We will present a paradigmatic case of such disorder-induced alteration, called "wave localization", and show how the issue of modeling disorder in quantum devices can be addressed in a efficient and systematic way. 

In a disordered or random solid, electronic states can display a fascinating property i.e., the strong localization of their wavefunctions. Unlike the Bloch waves which are delocalized in the entire system, these wavefunctions are concentrated in a very limited region despite the absence of any apparent confining potential. Discovered in 1958 by Anderson (1977 Nobel Prize for this discovery), the mechanism of the disorder-induced localization still remains to this day mysterious for a large part. In particular, until recently it seemed very difficult or even impossible to predict the location of the localized states in a specific sample. Modeling carrier transport in a heterogeneous medium therefore usually requires recomputing all relevant eigenfunctions and eigenvalues of the corresponding Hamiltonian, a very tedious and time-consuming task, impossible to carry out in a full sized device. 

In this seminar, we will present a totally new geometrical approach to localization. This theory is not restricted to quantum states, and can be applied in fact universally to all physical waves. It exhibits in any system a partition of disjoint regions which host the localized states, these regions acting as weakly coupled oscillators. The theory not only predicts localization of states at lower energies, but also the transition towards delocalized states at higher energy. Most of all, it allows for the first time to directly derive, by solving only one simple Dirichlet mathematical problem, yielding a function called "landscape" that determines the boundaries of the regions where one can expect the presence of localized states, and the energies of the transition to delocalised states . 

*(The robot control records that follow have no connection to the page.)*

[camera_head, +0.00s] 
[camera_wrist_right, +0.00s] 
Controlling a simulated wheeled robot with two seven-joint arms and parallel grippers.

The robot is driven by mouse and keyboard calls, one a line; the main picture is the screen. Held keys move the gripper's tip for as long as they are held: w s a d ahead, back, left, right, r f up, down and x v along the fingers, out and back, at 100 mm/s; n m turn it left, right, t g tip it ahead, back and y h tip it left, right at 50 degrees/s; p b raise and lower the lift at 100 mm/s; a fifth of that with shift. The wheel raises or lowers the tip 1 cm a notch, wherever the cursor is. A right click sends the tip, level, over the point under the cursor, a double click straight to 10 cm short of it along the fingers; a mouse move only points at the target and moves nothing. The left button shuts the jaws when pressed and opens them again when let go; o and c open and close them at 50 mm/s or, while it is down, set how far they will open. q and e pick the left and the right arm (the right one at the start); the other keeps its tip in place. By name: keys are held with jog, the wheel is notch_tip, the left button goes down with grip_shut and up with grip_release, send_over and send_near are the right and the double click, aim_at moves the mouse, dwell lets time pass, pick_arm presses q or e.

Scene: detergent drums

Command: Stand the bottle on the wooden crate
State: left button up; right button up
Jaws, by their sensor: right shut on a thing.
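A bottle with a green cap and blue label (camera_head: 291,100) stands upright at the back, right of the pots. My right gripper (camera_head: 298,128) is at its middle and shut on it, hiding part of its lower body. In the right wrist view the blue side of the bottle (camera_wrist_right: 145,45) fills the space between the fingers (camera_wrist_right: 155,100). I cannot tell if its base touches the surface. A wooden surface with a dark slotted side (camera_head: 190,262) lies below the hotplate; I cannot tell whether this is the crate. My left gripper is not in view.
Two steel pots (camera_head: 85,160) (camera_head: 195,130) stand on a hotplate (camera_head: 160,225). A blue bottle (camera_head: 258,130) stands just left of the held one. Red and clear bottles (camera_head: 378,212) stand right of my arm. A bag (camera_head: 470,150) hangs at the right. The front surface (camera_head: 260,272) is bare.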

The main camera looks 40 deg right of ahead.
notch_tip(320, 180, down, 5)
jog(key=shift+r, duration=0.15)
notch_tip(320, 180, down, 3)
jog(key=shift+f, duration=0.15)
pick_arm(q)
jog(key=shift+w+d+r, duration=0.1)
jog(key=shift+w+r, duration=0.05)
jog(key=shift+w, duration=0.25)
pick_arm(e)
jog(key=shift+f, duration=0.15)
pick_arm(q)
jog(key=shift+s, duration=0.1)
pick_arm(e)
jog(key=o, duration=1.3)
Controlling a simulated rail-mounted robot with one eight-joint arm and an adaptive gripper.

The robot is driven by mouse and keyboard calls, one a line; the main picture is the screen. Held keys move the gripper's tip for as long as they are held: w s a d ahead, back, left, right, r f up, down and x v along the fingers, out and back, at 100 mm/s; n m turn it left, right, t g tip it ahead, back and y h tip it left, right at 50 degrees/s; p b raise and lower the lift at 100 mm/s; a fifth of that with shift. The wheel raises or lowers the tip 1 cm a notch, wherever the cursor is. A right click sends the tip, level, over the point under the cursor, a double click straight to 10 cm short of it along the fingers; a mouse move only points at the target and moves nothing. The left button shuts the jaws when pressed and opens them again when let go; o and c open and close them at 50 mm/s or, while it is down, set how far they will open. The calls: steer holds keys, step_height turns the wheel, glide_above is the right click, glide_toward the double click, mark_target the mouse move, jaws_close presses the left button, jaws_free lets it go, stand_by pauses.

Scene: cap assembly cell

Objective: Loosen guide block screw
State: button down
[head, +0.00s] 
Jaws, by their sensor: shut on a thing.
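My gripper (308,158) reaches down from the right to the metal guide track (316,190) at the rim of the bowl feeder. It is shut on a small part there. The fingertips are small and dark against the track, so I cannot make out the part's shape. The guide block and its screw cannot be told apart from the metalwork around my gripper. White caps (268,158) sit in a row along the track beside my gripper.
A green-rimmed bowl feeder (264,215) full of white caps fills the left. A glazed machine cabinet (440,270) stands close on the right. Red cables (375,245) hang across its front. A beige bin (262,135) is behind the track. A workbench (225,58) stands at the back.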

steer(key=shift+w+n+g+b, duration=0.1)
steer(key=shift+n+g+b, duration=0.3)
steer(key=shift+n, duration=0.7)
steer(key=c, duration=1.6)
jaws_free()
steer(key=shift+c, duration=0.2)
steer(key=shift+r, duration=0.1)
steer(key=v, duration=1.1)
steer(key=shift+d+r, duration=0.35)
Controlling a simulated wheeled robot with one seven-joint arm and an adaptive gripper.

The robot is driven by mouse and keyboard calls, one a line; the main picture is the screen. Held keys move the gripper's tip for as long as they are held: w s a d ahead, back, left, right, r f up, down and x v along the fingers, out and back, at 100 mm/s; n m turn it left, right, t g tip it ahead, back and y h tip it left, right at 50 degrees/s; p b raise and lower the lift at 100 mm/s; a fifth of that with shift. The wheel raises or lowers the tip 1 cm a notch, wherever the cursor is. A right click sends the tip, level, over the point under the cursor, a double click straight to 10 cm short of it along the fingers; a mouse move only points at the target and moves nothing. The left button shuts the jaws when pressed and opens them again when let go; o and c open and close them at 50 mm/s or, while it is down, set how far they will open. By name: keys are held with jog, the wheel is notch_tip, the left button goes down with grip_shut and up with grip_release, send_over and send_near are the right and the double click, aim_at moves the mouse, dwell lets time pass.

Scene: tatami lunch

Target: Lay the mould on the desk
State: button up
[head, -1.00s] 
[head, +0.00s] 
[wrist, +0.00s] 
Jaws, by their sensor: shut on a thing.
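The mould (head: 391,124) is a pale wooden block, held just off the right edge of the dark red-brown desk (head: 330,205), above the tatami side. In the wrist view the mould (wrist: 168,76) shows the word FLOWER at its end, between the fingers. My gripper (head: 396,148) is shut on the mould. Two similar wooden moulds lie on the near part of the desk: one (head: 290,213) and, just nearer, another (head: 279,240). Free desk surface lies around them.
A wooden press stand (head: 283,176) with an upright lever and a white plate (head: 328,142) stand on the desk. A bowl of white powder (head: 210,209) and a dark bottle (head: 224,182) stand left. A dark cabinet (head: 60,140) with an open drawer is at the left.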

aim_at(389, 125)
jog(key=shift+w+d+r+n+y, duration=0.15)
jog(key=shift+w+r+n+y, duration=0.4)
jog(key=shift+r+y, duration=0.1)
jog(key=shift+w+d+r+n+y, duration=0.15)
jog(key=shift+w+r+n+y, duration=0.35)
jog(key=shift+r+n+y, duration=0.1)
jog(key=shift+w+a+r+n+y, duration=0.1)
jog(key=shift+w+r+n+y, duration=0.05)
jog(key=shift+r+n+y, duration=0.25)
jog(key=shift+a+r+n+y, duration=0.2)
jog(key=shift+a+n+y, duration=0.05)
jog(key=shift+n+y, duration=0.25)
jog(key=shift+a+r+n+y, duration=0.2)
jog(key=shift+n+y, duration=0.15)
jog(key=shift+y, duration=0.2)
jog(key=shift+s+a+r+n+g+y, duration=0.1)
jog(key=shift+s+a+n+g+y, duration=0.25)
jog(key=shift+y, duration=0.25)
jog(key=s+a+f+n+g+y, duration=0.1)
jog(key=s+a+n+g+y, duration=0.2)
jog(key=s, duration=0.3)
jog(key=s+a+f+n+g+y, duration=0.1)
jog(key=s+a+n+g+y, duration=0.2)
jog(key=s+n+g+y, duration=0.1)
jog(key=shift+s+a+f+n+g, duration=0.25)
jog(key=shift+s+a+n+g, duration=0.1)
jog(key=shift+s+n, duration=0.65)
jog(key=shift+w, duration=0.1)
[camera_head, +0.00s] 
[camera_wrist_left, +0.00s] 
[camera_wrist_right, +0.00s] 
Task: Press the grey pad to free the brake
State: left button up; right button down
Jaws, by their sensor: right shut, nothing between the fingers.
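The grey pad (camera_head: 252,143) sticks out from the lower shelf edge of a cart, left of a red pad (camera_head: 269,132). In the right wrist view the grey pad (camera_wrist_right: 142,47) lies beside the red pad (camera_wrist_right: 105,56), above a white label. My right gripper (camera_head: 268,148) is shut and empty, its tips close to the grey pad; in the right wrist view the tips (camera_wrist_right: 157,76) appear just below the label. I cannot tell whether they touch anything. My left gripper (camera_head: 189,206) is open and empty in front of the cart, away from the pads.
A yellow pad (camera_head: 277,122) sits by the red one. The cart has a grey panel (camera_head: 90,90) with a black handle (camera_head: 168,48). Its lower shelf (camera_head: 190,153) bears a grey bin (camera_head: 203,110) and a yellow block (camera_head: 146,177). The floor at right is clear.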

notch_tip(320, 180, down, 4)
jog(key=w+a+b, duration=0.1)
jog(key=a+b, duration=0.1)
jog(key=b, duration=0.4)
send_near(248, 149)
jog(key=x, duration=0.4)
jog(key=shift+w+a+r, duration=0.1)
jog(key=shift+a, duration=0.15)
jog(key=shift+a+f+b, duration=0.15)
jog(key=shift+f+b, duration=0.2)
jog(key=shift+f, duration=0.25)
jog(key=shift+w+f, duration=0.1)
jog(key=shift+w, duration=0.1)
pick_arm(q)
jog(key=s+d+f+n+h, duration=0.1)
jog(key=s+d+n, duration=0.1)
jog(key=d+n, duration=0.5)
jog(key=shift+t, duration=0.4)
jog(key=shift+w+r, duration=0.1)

We will show how computing this "landscape of localization" provides all the relevant information about localization, density of states, or average spatial distribution. Finally, we will propose a scheme to implement this new approach towards understanding and controlling the materials properties of heterogeneous or disordered systems or devices.

Biography

Marcel FILOCHE (P.I.) is Directeur de recherche CNRS, deputy director of the laboratory "Physique de la Matière Condensée" at Ecole polytechnique, and Professor at the École des Mines de Paris. He graduated from Ecole Polytechnique and got a PhD from the Université d'Orsay in semiconductor physics. His main research topic deals with the properties of systems of complex geometry. He is author or co-author of about 80 publications in peer reviewed journals.